Beverages

Chicago Considers Age Restriction on Energy Drinks

Manufacturers reject links to deaths, heart attacks

CHICAGO -- "Claims" is all they are for now, but the first consequence stemming from reports of drinking energy drinks and shots resulting in death took the form of a proposed age limit for purchasing such products.

Chicago City Alderman George Cardenas is pushing to ban the sale of energy drinks in Chicago to anyone under the age of 21. Cardenas said he wants to summon health experts to testify before a committee on a series of recent deaths around the nation of young people who drank energy drinks, according to a report in The Chicago Sun-Times.

Why propose a ban before the experts weigh in?

"You start with that premise because it brings more attention to the problem. It's a more serious conversation," he told the newspaper. "If we just hold hearings, people won't take it seriously."

Cardenas' effort comes in the wake of reports that the U.S. Food & Drug Administration (FDA) has received multiple reports of deaths related to drinking energy beverages and supplements, including Monster Energy drink and 5-Hour Energy shots.

Since 2009, energy shots have been mentioned in about 90 filings with the FDA, including more than 30 that involved serious or life-threatening injuries such as heart attacks, convulsions and, in one case, a spontaneous abortion, a summary of FDA records reviewed by The New York Times showed.

Meanwhile, the popular energy drink was connected to five deaths and a heart attack, according to FDA records, over the past four years.

Makers of energy drinks and shots, along with Wall Street analysts, have downplayed the reports, citing the sales of billions of units over the past three decades and the overall safety of their products.

"Tens of billions of energy drinks have been sold and safely consumed worldwide for approximately 25 years, including more than 8 billion cans of Monster Energy that have been sold and safely consumed in the United States and around the world since 2002," Corona, Calif.-based Monster Beverages Corp. said in a statement. The company monitors consumer communications it receives, is unaware of any fatality anywhere that has been caused by its products and has never before been the subject of any lawsuit of this nature."

Similarly, 5-Hour Energy parent Living Essentials LLC said it is "unaware of any deaths proven to have been caused by the consumption of 5-Hour Energy."

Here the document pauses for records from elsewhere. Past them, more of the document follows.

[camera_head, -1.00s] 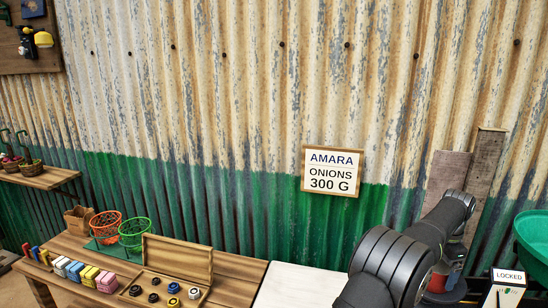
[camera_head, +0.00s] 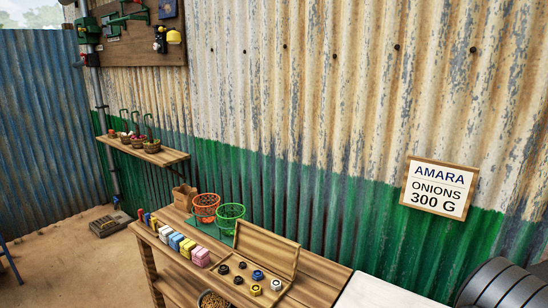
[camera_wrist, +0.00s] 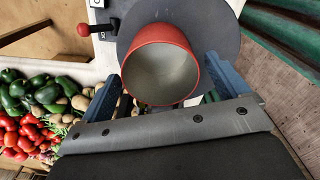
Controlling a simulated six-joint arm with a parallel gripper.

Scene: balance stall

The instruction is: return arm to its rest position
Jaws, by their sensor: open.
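In the wrist view my gripper (camera_wrist: 165,78) is open, its two blue fingers spread apart. A red cup (camera_wrist: 132,80) with a grey, empty-looking inside lies beyond and between the fingers, over a dark round plate (camera_wrist: 218,32). I cannot tell whether a finger touches the cup. In the head view only a dark part of my arm (camera_head: 505,286) shows at the bottom right corner; my gripper is out of that view.
Tomatoes (camera_wrist: 20,135) and green peppers (camera_wrist: 40,90) lie left in the wrist view, near a red-knobbed lever (camera_wrist: 84,30). The head view shows a bench with an orange basket (camera_head: 206,204), a green basket (camera_head: 230,214), a weight box (camera_head: 268,250) and a wall sign (camera_head: 439,188).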

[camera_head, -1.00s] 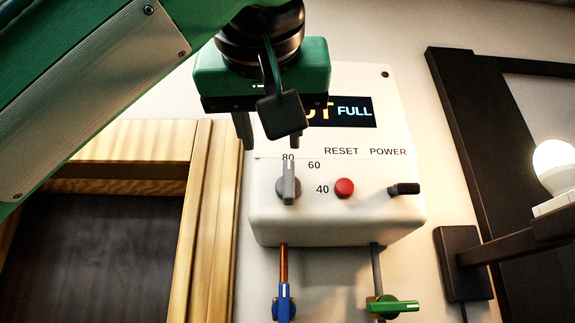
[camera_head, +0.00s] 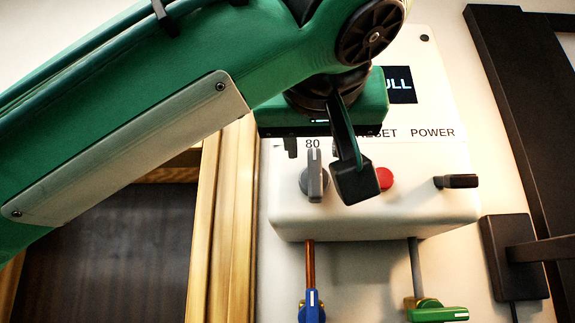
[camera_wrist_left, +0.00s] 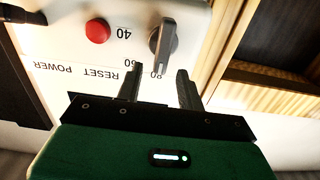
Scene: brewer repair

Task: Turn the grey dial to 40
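The grey dial (camera_head: 315,181) is on the white brewer box (camera_head: 400,212), and its raised grip points up toward the 80 mark. The dial also shows in the wrist view (camera_wrist_left: 163,42), just beyond my fingertips. My left gripper (camera_wrist_left: 158,80) is open and empty, its two fingers apart on either side of the line to the dial. In the head view my left gripper (camera_head: 316,143) is just above the dial, and a dark bracket on it hides one finger and the 40 and 60 marks. The 40 mark (camera_wrist_left: 123,33) shows in the wrist view. My right gripper is out of view.
The red reset button (camera_head: 384,179) is close right of the dial, partly behind the bracket. A dark power switch (camera_head: 456,182) sticks out further right. A blue-handled valve (camera_head: 311,306) and a green-handled valve (camera_head: 437,314) are below. A wooden frame (camera_head: 233,220) stands left.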

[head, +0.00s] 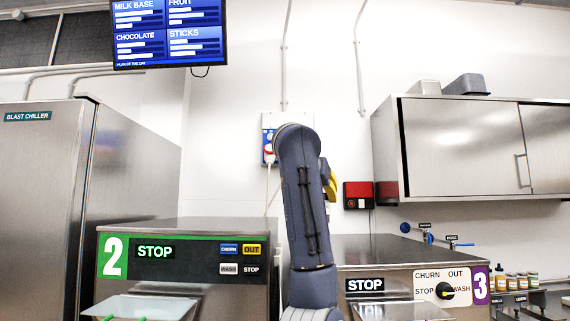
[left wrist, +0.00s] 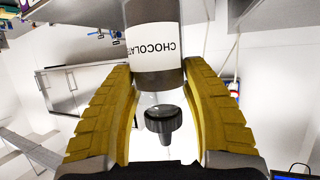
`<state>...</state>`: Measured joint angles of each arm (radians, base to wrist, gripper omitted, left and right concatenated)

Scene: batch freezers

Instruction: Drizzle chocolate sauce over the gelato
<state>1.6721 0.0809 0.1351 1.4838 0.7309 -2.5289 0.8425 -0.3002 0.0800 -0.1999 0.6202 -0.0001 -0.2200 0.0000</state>
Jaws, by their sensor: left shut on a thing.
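In the left wrist view, a bottle (left wrist: 152,47) with a white label reading CHOCOLATE and a black cap (left wrist: 162,126) is between the two yellow fingers of my left gripper (left wrist: 180,78). The gripper is shut on the bottle. The label and the room both appear upside down in this view, so the bottle looks roughly upright. In the head view, my left gripper (head: 329,180) is mostly hidden behind my dark arm, and the bottle is not visible there. No gelato shows in either view. My right gripper is not in view.
Freezer 2 (head: 185,244) and freezer 3 (head: 390,255) both show STOP. A blast chiller (head: 45,200) stands at the left. A wall cabinet (head: 460,145) hangs at the right, above a rack of small bottles (head: 512,283). The wall has a red box (head: 358,190).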

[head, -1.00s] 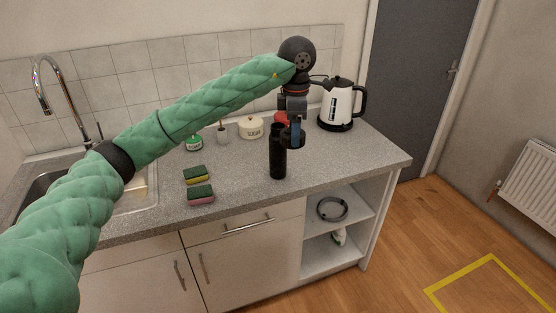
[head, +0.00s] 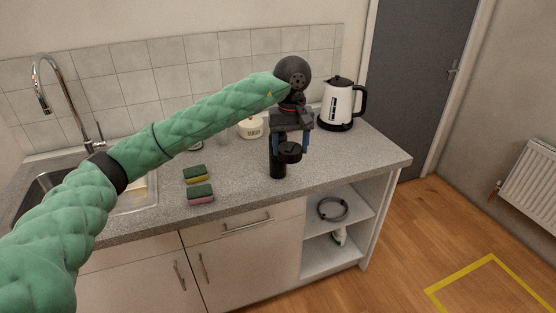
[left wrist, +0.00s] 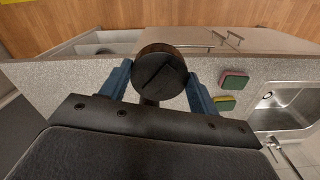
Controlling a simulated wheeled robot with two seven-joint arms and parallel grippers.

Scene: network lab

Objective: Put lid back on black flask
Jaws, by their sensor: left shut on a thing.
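The black flask (head: 278,170) stands upright on the grey worktop near its front edge. Its upper part is largely hidden behind my left gripper. My left gripper (head: 291,148) points down in front of the flask, its blue fingers shut on the round black lid (head: 290,155). In the head view the lid overlaps the flask and sits a little to the right of its axis. I cannot tell whether they touch. In the left wrist view the lid (left wrist: 160,76) lies between the two fingers. The right gripper is not in view.
A white and black kettle (head: 338,103) stands to the right behind the flask. A cream pot (head: 250,128) stands at the back. The worktop right of the flask is clear.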

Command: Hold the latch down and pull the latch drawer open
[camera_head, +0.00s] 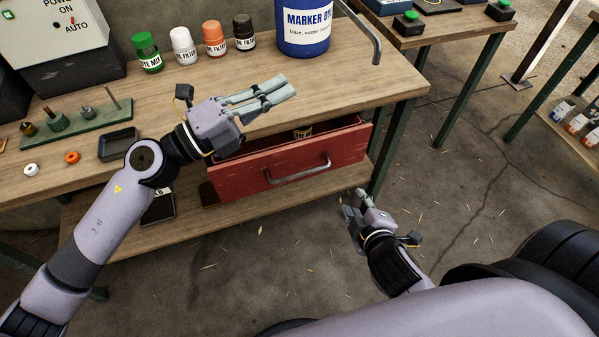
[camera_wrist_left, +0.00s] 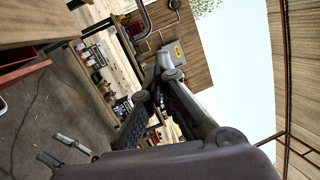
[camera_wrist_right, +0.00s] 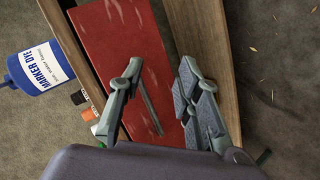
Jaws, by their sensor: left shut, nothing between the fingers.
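My left gripper (camera_head: 291,86) is shut and empty above the bench's front edge, over the drawer. My right gripper (camera_head: 354,200) is open, low in front of the drawer's right side, apart from the handle. In the right wrist view the handle (camera_wrist_right: 150,106) shows between the open fingers (camera_wrist_right: 158,88).
The bench (camera_head: 350,88) holds a blue marker dye container (camera_head: 303,28), several small bottles (camera_head: 214,38), a black tray (camera_head: 118,145) and a green peg rack (camera_head: 75,125). A wooden lower shelf (camera_head: 185,232) lies beneath the drawer. The floor (camera_head: 440,180) to the right is clear.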

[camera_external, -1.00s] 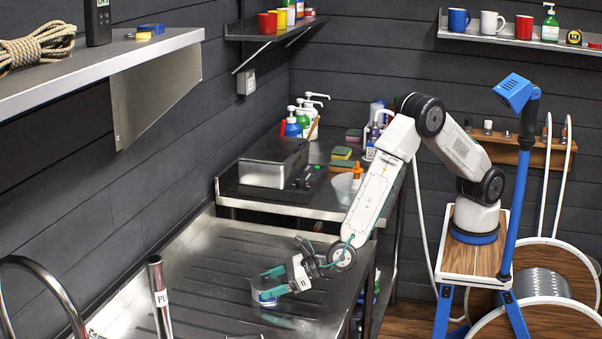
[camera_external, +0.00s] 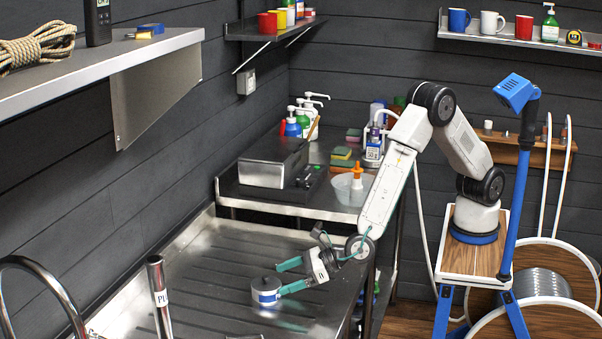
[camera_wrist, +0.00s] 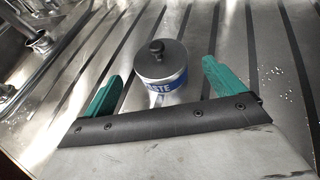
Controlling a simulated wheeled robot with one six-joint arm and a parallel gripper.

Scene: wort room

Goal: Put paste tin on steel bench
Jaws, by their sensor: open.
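The paste tin (camera_external: 266,291) is a small round tin with a grey lid, a dark knob and a blue-and-white label. It stands upright on the ribbed steel bench (camera_external: 205,268). In the wrist view the tin (camera_wrist: 161,66) shows part of its label, "STE", and sits beyond and between the green fingertips. My gripper (camera_external: 285,277) is open, with its green fingers beside the tin at its right. In the wrist view the gripper (camera_wrist: 160,82) holds nothing, and a gap shows between each finger and the tin.
A steel post (camera_external: 159,297) and a curved metal tube (camera_external: 45,285) rise at the front left. Behind, a higher counter holds a steel box (camera_external: 272,162), bottles and a clear tub (camera_external: 347,188). The ribbed bench around the tin is mostly clear.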

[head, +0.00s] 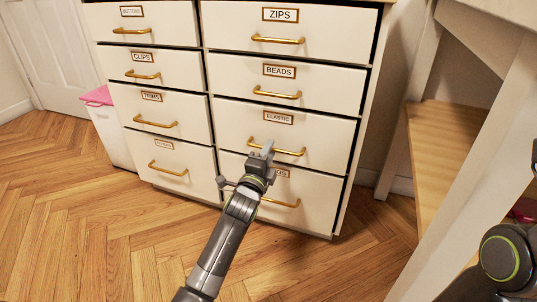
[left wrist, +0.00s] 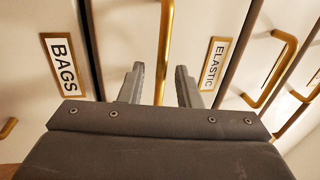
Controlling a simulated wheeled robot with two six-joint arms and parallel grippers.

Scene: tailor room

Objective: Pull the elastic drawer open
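The elastic drawer (head: 330,132) is a cream front with a framed ELASTIC label (head: 278,117) and a brass bar handle (head: 291,152). It looks shut, in the right column of the cabinet. My left gripper (head: 264,152) is at the left part of this handle. In the left wrist view the handle (left wrist: 165,45) runs between the two parted fingers (left wrist: 159,85), with a gap visible on each side. The ELASTIC label (left wrist: 214,63) is to the right of the fingers there. My right gripper is out of view; only part of my right arm shows at the right edge.
The BAGS drawer (head: 315,195) is directly below, its label partly hidden by my gripper. The BEADS drawer (head: 335,87) is above. A white table with a wooden shelf (head: 445,150) stands at the right. A white bin with a pink top (head: 98,95) is at the left. Floor in front is clear.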

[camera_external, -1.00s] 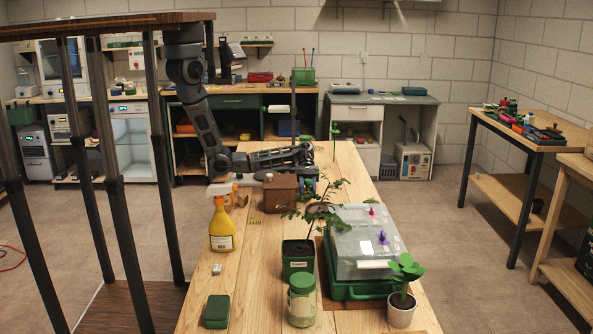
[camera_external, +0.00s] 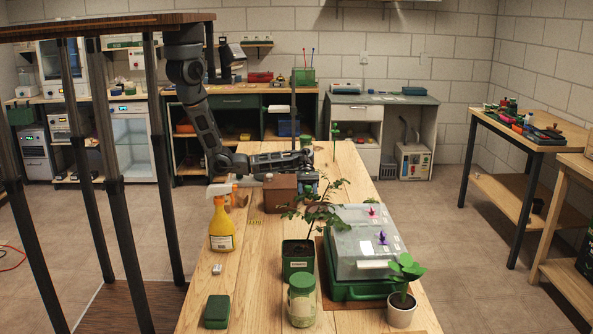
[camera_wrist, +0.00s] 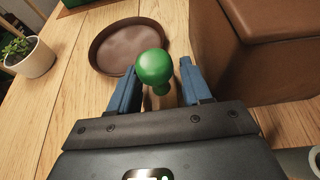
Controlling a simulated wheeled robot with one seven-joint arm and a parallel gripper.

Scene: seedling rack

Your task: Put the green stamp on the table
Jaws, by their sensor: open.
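The green stamp (camera_wrist: 154,70) shows in the wrist view as a round, glossy green knob on a short neck. My gripper (camera_wrist: 158,68) is open, with one blue finger on each side of the knob. Small gaps seem to remain between the fingers and the knob. The stamp's lower part is hidden by the knob and my gripper. In the external view the stamp cannot be made out, and my gripper is mostly hidden behind the brown box (camera_external: 281,194). The wooden table (camera_external: 250,290) runs beneath.
In the wrist view a round brown saucer (camera_wrist: 105,55) lies just beyond the stamp, the brown box (camera_wrist: 260,50) stands close on the right, and a potted plant (camera_wrist: 35,60) is at left. A yellow spray bottle (camera_external: 221,228) and a tall seedling (camera_external: 298,250) stand nearer the external camera.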

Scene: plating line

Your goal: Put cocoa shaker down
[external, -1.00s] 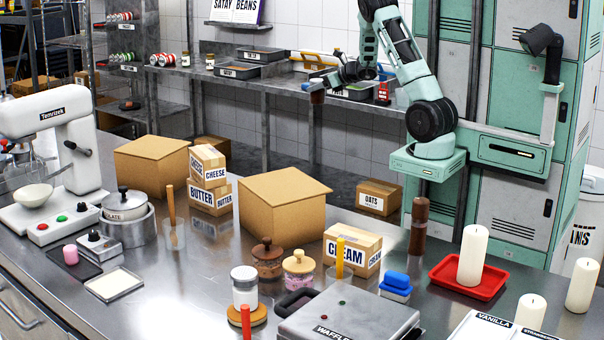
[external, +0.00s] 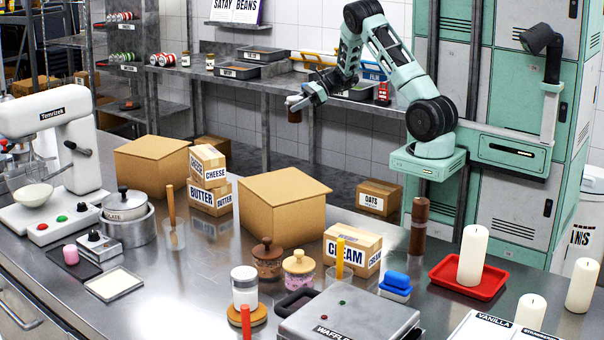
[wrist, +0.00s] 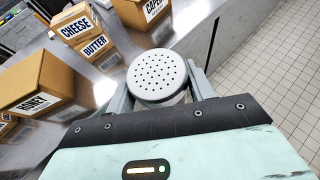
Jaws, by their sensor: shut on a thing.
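The cocoa shaker (external: 294,115) is small in the external view, with a brown body below my gripper (external: 297,101). In the wrist view its round grey lid (wrist: 157,73), pierced with small holes, faces the camera. My gripper is shut on the shaker, with one finger on each side below the lid. The shaker hangs roughly upright in the air, above and beyond the cardboard boxes in the external view. Its lower part is hidden in the wrist view.
A large cardboard box (external: 284,205), stacked cheese (external: 208,166) and butter (external: 211,196) boxes, and a cream box (external: 353,249) stand on the steel counter (external: 190,290). The back shelf (external: 290,82) holds trays and cans. Tiled floor (wrist: 275,75) shows at right in the wrist view.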

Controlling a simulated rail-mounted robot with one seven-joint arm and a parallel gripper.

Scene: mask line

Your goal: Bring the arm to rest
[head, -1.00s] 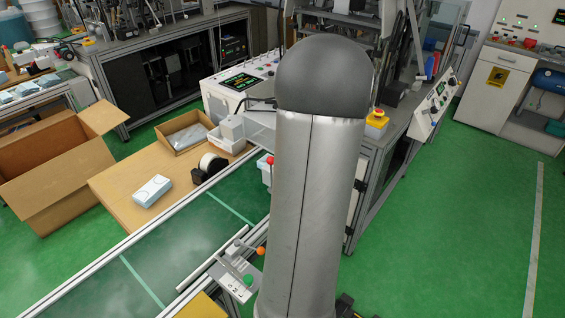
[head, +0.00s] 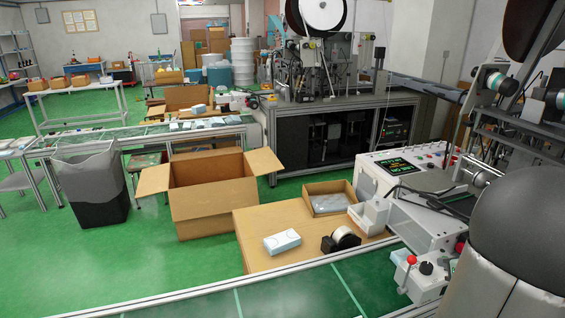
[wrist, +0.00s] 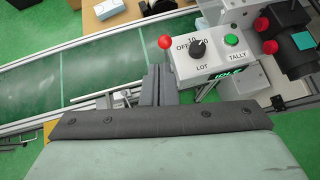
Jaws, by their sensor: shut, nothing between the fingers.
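My gripper (wrist: 157,85) shows in the wrist view as two dark grey fingers side by side, closed with nothing between them. Behind them is a white control box (wrist: 205,68) with a black LOT knob (wrist: 198,47), a green TALLY button (wrist: 231,40) and a red ball lever (wrist: 165,42). The fingers are just left of the box in the picture; I cannot tell the gap. In the head view, part of my arm with a dark rounded cap fills the lower right, and my gripper is out of view.
A green conveyor (head: 290,294) runs along the front. Behind it, a wooden table (head: 255,230) holds a light blue box (head: 282,241), a tape roll (head: 342,238) and a shallow carton (head: 328,199). An open cardboard box (head: 212,200) and a grey bin (head: 92,188) stand on the floor.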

"Living Essentials LLC, distributor of 5-Hour Energy, takes reports of any potential adverse event tied to our products very seriously," said spokesperson Elaine Lutz. "We fully comply with all of our reporting requirements. Living Essentials LLC is strictly regulated by and complies with DSHEA (Dietary Supplement Health and Education Act) as regulated by the U.S. Food & Drug Administration (FDA) and the FDA's current Good Manufacturing Practice regulations. ... It is important to note that submitting a serious adverse event report to the FDA, according the agency itself, is not construed by FDA as an admission that the dietary supplement was involved, caused or contributed to the adverse event being reported, or that any person included in the report caused or contributed to the event."

In Chicago, Cardenas acknowledged the reports are unproven, but is anxious to get the wheels in motion to age-restrict the products.

"If the experts say the ingredients are such that young people are more susceptible to these types of stimulants and their bodies can't handle it, we have to act on that," he told the newspaper. "We don't want to have a situation where children are at risk."